How ERISA Bonds Differ From Other Types of Coverage
ERISA bonds must include specific terms in order to comply with the law and with the Department of Labor’s rules. First, an ERISA bond cannot include any deductible in the insurance contract, or any feature that charges the holder upfront, because all losses caused by fraud or dishonesty must be covered from the very first penny. Second, an ERISA bond must name the employer-sponsored benefit plan itself as the beneficiary of the insurance policy. This means that if any party stands to gain from the plan, it’s the people who pay into it in the first place. The measure helps prevent against foul play by taking away any chance that people who manage the plan can stuff their own pockets. It also helps ensure that the plan (and the plan participants and their beneficiaries) can make a direct claim on the bond.
How Much Coverage Does a Bond Need to Include?
ERISA has strict rules around how much bonds need to cover. Amounts are as follows:
Each person who handles or has access to the funds in an employer-sponsored retirement plan must be covered for at least 10% of the amount they handled or had access to in the year prior.In most cases, bonds cannot cover amounts for less than $1,000 or more than $500,000.Bonds can cover up to $1 million when the employer-sponsored plan includes securities issued by the employer.
An instance of the latter would be if Procter & Gamble held shares of its own common stock as an asset in its retirement plan for employees.
A Special Case
To explain, let’s say you run a business and, as a perk, you offer your employees the option to pay into a retirement plan that has $7 million in total assets. The plan does not hold any stocks in your own company (in other words, it doesn’t contain “securities issued by the employer”), and two employees have access to all of the money and holdings within the plan. These two have been in charge of the fund for a few years now. In this case, each of the two employees with access to the funds would need to be covered under the plan’s ERISA bond for $500,000. While 10% of $7 million is $700,000, this exceeds the maximum amount that the ERISA bond must cover by law. This is a problem. If the plan ever added the company’s own stock to the plan, then that raises the limit to $1 million, and each employee could be covered for $700,000. But as things stand, there is still a gap. In some cases, the act grants the option to purchase larger coverage amounts under the ERISA bond, beyond the 10% requirement. This is to further protect plan participants and their beneficiaries. However, the Department of Labor points out that this would involve a fiduciary decision about whether or not the added safety is worth the higher bond expense.

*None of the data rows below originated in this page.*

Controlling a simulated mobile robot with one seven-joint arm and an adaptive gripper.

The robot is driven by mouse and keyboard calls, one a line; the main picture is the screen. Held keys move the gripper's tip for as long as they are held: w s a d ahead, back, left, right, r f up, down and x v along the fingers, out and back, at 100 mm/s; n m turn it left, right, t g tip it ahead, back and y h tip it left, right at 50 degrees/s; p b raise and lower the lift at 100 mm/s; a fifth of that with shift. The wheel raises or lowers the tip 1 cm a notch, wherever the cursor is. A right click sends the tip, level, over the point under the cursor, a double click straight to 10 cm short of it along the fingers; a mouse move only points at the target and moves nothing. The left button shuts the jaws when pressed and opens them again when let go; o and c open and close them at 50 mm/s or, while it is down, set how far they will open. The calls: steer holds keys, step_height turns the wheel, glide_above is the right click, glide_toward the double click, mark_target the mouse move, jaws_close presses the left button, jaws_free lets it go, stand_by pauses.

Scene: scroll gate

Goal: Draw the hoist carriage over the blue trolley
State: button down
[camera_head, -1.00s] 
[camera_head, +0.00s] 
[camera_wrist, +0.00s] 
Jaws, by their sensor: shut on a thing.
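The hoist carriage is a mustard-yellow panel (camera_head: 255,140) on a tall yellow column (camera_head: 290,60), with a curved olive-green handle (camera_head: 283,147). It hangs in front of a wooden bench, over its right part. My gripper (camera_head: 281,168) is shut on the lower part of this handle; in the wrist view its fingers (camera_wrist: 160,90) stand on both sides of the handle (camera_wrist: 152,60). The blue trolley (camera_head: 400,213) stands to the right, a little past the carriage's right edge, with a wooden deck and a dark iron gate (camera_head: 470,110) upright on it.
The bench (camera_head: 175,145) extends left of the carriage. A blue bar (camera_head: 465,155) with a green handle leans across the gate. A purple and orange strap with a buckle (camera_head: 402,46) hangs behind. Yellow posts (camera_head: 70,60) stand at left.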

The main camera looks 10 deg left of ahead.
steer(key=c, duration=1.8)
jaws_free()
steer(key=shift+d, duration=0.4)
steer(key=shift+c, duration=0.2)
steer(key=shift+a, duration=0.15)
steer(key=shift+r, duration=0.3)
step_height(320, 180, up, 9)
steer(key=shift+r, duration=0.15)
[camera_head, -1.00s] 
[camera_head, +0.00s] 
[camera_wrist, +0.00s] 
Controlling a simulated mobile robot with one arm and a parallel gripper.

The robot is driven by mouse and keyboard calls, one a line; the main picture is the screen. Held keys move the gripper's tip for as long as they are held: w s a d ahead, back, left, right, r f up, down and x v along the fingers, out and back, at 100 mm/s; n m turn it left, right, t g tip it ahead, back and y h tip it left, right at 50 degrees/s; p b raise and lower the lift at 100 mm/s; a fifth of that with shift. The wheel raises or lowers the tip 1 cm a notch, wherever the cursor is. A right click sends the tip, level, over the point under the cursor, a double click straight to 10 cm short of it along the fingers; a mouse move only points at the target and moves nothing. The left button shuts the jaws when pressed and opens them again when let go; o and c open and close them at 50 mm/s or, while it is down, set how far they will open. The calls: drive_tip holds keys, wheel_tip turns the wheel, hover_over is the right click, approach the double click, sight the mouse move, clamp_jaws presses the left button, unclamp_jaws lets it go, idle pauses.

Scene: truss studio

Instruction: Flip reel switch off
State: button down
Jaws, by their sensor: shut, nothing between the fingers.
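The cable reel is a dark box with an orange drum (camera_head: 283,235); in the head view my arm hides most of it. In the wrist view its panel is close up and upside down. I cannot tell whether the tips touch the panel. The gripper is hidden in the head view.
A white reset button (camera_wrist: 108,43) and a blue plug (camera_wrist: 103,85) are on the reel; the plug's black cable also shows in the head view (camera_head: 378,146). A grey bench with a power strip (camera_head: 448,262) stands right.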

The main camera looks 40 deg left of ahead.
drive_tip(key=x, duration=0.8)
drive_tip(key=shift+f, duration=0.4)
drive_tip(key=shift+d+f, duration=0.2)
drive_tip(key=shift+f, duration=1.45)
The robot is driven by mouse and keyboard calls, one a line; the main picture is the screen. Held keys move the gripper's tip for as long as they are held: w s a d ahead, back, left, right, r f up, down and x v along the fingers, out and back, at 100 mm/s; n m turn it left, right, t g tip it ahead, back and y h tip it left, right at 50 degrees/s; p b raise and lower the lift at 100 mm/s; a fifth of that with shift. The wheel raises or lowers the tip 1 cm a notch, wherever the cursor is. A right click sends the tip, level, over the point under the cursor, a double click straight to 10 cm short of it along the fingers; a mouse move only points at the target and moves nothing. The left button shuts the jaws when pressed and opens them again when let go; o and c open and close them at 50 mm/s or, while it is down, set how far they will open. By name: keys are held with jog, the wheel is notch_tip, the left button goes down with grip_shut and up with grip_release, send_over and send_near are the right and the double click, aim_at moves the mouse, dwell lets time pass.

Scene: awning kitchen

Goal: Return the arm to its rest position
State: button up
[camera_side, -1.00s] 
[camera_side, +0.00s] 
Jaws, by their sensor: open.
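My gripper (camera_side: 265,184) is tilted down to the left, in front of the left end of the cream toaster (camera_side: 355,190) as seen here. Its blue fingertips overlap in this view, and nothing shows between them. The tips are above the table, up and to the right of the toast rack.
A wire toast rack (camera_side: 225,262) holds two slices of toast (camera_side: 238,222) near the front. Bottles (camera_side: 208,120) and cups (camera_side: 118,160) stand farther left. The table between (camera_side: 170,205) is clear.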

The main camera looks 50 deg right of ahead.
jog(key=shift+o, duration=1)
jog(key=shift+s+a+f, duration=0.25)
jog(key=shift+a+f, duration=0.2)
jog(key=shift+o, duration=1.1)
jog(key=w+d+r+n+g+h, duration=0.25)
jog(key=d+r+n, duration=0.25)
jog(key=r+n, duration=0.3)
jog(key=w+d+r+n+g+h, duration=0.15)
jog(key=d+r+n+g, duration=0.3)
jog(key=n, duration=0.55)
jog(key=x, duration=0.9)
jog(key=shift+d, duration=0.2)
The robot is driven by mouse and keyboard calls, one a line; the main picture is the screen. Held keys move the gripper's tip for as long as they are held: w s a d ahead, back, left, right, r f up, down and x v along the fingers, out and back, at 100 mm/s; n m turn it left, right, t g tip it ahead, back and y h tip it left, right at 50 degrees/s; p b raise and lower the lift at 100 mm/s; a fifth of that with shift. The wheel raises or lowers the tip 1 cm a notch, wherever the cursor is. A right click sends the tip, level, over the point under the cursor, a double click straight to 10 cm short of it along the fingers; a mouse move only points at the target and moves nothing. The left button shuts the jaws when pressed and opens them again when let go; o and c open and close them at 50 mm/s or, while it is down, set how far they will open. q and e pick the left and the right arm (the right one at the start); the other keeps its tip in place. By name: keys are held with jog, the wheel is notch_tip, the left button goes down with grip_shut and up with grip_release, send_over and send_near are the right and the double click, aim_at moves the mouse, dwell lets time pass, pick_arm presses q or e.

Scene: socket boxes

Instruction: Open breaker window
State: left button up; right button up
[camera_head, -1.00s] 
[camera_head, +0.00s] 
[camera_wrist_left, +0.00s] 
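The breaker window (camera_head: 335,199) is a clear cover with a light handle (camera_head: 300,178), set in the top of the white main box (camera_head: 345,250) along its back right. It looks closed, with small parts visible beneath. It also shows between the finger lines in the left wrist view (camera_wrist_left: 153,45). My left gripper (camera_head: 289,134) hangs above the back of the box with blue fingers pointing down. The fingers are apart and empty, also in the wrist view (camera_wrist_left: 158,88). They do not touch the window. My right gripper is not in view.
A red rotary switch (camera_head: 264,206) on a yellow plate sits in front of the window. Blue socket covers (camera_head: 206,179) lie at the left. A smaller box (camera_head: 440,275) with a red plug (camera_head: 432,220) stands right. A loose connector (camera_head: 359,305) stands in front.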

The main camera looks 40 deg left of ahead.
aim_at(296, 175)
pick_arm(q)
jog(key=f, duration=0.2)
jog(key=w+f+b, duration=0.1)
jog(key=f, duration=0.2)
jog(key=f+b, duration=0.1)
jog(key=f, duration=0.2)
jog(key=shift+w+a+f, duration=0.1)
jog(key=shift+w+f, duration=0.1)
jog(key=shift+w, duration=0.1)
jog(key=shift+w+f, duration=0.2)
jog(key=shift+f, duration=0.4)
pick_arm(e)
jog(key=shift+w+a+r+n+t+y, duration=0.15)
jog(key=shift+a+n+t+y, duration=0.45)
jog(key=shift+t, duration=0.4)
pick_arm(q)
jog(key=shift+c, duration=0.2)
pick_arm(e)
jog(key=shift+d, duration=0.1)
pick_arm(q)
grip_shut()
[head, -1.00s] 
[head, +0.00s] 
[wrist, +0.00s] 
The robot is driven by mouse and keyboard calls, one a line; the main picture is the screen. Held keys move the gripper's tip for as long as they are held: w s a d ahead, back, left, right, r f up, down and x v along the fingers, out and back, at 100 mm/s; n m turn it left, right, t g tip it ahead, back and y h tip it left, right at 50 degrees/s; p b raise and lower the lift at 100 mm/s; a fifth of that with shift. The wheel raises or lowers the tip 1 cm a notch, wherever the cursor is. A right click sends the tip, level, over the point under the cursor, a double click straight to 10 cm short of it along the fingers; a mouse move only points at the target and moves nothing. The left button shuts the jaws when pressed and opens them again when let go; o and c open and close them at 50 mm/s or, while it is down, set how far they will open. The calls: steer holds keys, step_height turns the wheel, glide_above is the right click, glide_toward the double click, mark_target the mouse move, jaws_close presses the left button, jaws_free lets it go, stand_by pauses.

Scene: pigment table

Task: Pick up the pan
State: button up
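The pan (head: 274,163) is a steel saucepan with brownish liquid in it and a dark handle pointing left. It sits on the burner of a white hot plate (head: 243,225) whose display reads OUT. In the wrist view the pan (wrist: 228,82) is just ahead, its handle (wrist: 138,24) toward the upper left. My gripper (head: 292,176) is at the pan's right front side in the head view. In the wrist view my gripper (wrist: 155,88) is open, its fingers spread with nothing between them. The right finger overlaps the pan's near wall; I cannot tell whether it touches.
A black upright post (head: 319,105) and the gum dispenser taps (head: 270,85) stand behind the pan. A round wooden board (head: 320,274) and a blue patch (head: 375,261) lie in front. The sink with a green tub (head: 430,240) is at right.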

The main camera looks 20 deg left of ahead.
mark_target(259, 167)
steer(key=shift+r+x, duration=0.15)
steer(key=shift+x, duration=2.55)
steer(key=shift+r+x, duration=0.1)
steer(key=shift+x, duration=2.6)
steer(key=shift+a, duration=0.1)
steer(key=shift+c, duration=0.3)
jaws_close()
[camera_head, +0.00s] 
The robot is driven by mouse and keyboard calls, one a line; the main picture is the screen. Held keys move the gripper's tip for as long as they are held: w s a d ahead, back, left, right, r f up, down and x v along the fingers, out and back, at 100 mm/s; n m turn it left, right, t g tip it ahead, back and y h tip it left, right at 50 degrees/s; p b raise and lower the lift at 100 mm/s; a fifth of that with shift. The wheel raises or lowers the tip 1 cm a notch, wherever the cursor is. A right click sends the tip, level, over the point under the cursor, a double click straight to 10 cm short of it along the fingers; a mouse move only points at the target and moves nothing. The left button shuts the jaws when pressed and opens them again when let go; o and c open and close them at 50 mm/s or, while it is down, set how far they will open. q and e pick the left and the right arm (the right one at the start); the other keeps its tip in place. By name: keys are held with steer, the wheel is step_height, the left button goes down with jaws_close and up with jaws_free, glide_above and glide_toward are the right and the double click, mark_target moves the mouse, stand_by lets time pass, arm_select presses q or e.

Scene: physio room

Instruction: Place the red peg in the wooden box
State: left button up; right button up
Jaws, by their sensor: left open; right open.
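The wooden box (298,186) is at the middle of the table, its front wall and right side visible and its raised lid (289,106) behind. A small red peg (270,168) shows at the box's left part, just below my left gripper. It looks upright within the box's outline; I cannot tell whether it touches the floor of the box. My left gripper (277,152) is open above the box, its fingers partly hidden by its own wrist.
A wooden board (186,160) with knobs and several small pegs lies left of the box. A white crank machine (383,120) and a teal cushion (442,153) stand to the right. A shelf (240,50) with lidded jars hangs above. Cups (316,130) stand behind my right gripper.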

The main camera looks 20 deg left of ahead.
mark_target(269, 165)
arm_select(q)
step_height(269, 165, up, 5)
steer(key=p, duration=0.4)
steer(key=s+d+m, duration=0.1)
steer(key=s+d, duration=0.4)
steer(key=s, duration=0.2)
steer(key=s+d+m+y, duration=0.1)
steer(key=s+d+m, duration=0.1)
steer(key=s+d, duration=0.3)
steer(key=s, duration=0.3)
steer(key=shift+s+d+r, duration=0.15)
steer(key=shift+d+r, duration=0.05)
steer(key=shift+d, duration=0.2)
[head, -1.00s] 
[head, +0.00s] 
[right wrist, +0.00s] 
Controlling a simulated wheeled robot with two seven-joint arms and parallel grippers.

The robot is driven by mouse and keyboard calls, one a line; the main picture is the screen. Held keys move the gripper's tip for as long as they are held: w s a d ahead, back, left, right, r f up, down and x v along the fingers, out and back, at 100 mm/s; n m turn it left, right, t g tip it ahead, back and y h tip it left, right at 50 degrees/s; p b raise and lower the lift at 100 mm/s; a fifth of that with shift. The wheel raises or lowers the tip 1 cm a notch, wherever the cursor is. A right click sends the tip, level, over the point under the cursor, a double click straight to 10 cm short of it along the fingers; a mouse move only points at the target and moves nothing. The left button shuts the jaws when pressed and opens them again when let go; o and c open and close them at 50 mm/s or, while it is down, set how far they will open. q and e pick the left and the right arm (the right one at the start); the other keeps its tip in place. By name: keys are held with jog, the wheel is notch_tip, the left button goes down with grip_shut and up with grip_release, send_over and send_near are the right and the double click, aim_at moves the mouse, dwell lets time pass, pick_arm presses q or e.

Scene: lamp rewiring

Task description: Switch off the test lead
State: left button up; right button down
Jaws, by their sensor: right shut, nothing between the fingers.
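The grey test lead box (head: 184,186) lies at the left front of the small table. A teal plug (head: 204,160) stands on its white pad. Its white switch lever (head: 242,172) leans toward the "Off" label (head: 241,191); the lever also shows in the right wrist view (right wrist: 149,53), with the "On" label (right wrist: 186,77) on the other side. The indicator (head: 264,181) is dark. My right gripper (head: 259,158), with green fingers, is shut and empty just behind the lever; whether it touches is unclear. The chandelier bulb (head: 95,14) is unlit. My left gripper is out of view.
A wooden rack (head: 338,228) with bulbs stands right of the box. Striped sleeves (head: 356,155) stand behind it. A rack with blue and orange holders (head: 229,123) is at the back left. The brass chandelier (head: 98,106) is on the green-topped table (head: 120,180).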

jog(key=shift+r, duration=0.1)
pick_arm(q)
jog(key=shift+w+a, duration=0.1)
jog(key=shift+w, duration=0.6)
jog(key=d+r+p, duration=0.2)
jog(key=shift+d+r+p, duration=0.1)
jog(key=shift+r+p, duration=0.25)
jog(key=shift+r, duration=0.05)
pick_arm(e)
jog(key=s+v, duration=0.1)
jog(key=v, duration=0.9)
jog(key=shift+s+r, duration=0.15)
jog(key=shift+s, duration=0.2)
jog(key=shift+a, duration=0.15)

Who Pays for the ERISA Bond?
Since the ERISA bond covers the employer-sponsored plan, plan funds can be used to pay the bond premiums.
How ERISA Defines ‘Funds’
Under the act, “funds” is a broad term that includes a wide range of assets. The term goes far beyond the publicly traded stocks, bonds, mutual funds, and exchange-traded funds that make up most retirement plans. In listing ways a plan might invest, the DOL makes a point to mention “land and buildings, mortgages, and securities in closely-held corporations,” as well as contributions from both the employer and employees. All of these types of assets are covered by the term “funds,” whether they come in the form of cash, check, or property. The ERISA bond needs to be in place to protect against any assets being embezzled or somehow misdirected before they are invested.
Who Must Be Covered?
ERISA makes it an unlawful act for any person to “receive, handle, disburse, or otherwise exercise custody or control of plan funds or property” without being properly bonded. The Department of Labor offers six factors that define when a person is “handling” funds during the prior year. They are posed as questions, and if the answer to any of these questions is “yes,” then that person is “handling” funds:
Did the person have contact with cash, checks, or similar property that belong to the plan? Did the person have the authority or power to transfer funds from the plan, either to themselves or to a third party? Did the person have the authority or power to negotiate around the property that belongs to the plan? (The DOL offers examples such as taking out a mortgage on a piece of real estate, holding the title to land or buildings, or being in possession of stock certificates.) Did the person have some other disbursement power or the authority to direct others to disburse funds? Can the person sign checks or other negotiable instruments drawn against the funds in the plan? Is the person in charge of any activities or of making any decisions that require bonding?
Who Issues ERISA Bonds?
The ERISA bond market is highly regulated. For one, bonds must be issued by an underwriter, such as a surety company or reinsurer. This is pretty standard. Still, for ERISA bonds, it can’t be just any licensed body. They must be chosen by The Department of the Treasury. The Treasury keeps a “Listing of Approved Sureties” to select from. There’s also one other catch: ERISA bonds must be issued by an independent insurance company and acquired through an independent insurance broker. If you have any hint of financial interest in either, you can’t buy your ERISA bond through that business. For instance, if you own a retail store, and you also have a big stake in a local insurance agency, you couldn’t buy the ERISA bond for your retail store through that insurance agency.
ERISA Exemptions
While ERISA applies to many employer-sponsored benefit plans, there are exceptions to the rule. ERISA bonds are not required for:
Organizations that are included in the Title 1 section of ERISA, which includes church employee plans and plans offered by government entities.Some financial institutions that are regulated in other ways, such as “certain banks, insurance companies, and registered brokers and dealers.“Employer-sponsored retirement plans that are “completely unfunded.” In other words, those in which the plan benefits are paid straight from out of the company’s own assets.